Settle on exact interface definitions – e.g. data set scope, topic name – before we start. It wasn’t clear until the consolidation stage that we had actually used two different months from the NYC taxi data that didn’t overlap, meaning that the final dashboard was initially empty!
Keep documentation of not-yet-implemented features to a manageable level (e.g. things that can be implemented in the course of the docathon, or shortly after its completion)
Recognize that we will probably overestimate what can be achieved in the first 4 hours, yet underestimate what can be achieved in 2 days.
Keep documentation guidelines and conventions to an absolute minimum content over presentation – as pulling everything together and formatting it is more efficient if one is working with plain text.

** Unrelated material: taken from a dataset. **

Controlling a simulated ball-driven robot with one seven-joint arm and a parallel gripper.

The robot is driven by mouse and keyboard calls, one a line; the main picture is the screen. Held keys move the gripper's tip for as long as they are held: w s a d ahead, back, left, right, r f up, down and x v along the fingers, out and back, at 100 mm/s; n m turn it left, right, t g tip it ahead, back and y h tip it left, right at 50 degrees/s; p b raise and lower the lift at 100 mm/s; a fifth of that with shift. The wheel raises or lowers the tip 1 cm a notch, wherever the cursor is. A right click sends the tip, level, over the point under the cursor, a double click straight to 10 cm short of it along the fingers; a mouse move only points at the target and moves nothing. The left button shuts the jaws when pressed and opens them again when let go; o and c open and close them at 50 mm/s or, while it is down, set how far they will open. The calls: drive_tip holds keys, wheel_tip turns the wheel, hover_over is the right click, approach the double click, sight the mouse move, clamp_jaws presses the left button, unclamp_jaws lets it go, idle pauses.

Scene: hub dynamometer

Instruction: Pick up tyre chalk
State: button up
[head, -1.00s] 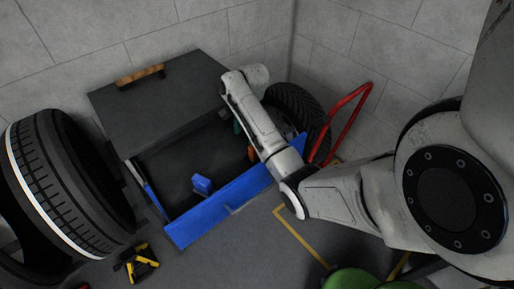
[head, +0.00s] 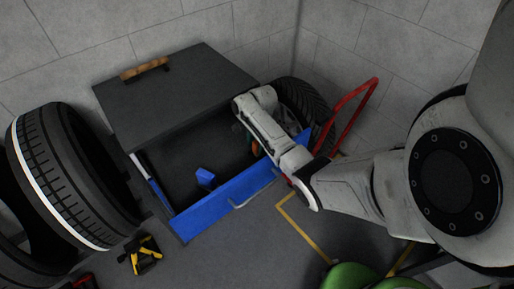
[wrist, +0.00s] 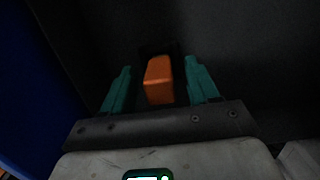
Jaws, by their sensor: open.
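An orange block (wrist: 159,80), which I take to be the tyre chalk, sits on the dark drawer floor in the wrist view. In the head view only a small part of this orange block (head: 255,149) shows beside my arm. My gripper (wrist: 158,66) is open, with one teal finger on each side of the block. Dark gaps show between the block and both fingers. In the head view my gripper is mostly hidden behind my arm, inside the right part of the open drawer (head: 228,201).
A blue block (head: 205,177) lies in the drawer, left of my gripper. The dark cabinet (head: 175,95) with a wooden handle stands behind. A large tyre (head: 75,175) is at left, another tyre (head: 309,108) at right beside a red tubular frame (head: 352,110).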

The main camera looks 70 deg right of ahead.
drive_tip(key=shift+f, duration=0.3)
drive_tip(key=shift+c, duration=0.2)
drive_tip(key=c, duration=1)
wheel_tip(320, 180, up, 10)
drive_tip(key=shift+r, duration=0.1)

Carry out a release of all components before the docathon starts, so that we are documenting components that are in a stable state.
Appreciate that eating our own dogfood is an efficient and effective way of learning about our project. This exercise helped us understand the products themselves better, as well as our own operators, and has yielded a user-journey template that can be adapted for similar scenarios in the future. It also reveals aspects of interoperability that are different to those covered by integration tests.
Aim for manageable team size. Keeping the groups small – e.g. 3-5 people – enables us to stay nimble, pragmatic and engaged.

Conclusion

I am sure we will repeat this exercise at Stackable: yes, documentation can actually be *fun* (!), especially when approaching it from the perspective of the user and with the goal of creating a specific tutorial as the end product.